**WHAT NEEDS TO BE DONE**
Show every line that has the string "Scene" in it.

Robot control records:
%%
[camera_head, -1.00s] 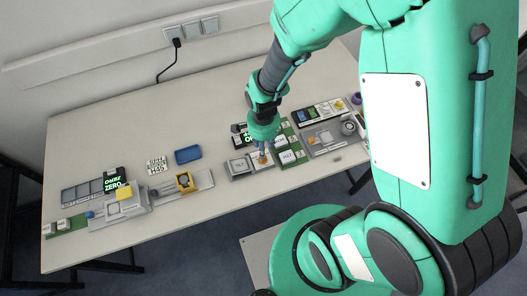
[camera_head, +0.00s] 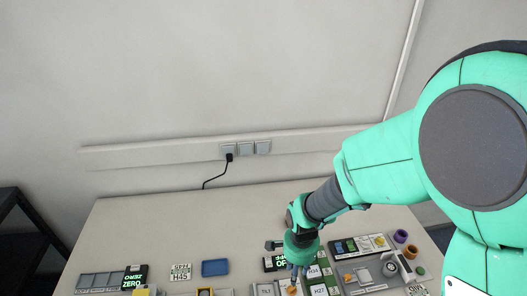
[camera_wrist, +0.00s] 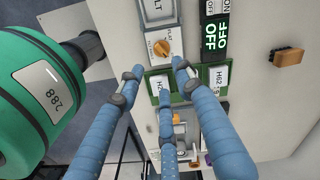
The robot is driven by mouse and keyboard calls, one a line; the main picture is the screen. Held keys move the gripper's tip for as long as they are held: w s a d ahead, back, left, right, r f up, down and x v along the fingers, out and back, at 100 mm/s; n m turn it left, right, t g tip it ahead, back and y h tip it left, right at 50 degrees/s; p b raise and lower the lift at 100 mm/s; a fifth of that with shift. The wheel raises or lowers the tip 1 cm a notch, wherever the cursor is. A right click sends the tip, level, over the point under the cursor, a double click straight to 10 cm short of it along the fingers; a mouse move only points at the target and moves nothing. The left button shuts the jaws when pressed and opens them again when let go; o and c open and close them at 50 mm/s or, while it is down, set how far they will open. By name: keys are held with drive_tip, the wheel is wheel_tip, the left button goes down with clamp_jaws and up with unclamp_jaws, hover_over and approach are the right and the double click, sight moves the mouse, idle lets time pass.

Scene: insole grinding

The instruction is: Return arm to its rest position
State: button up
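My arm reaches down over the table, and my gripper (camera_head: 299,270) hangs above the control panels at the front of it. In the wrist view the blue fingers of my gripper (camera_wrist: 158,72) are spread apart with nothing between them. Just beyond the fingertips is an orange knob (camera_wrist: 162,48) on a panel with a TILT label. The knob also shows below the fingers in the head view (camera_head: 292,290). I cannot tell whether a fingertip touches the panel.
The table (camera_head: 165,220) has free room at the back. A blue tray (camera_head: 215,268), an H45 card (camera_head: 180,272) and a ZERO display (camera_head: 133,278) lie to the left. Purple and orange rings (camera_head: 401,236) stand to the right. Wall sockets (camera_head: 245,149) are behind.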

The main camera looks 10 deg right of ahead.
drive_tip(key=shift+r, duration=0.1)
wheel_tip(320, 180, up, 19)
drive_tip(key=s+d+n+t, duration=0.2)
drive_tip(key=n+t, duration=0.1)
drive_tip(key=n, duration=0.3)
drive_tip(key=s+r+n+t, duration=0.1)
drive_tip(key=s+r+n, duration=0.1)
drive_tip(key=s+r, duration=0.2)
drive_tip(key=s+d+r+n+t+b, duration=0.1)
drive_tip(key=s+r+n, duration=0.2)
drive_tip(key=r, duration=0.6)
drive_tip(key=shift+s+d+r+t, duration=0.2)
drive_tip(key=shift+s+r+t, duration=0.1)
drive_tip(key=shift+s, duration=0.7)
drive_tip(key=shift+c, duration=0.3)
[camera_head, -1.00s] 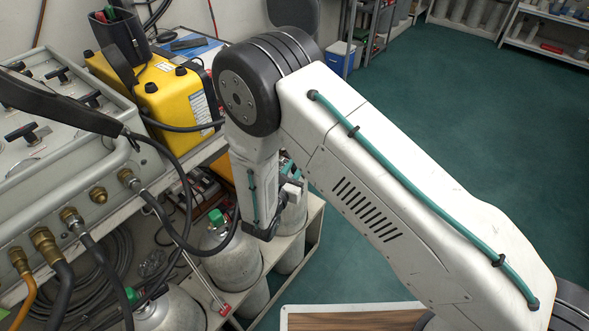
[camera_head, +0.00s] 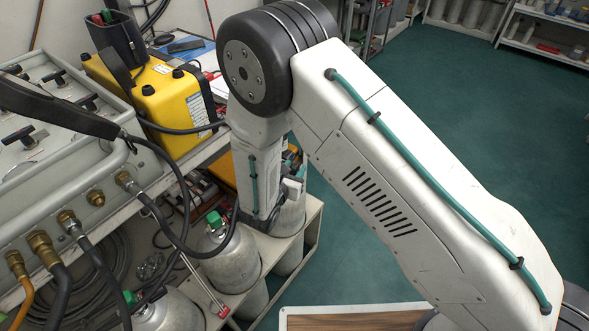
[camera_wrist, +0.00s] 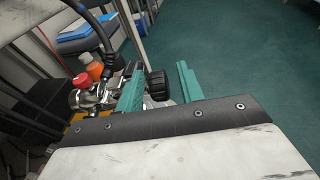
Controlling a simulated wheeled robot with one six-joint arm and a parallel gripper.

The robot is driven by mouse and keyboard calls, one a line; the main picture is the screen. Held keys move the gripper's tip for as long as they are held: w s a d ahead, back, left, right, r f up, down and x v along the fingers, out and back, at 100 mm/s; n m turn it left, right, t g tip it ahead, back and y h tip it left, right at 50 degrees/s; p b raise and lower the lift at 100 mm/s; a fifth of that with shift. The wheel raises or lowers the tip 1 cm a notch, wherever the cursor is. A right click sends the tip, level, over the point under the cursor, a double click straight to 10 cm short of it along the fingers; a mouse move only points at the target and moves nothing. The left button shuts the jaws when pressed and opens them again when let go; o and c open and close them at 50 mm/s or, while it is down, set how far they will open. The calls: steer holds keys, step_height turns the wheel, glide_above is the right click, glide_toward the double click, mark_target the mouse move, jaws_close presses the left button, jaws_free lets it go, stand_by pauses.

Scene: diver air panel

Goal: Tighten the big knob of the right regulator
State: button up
%%
**EXERCISE RESULT**
Scene: insole grinding
Scene: diver air panel

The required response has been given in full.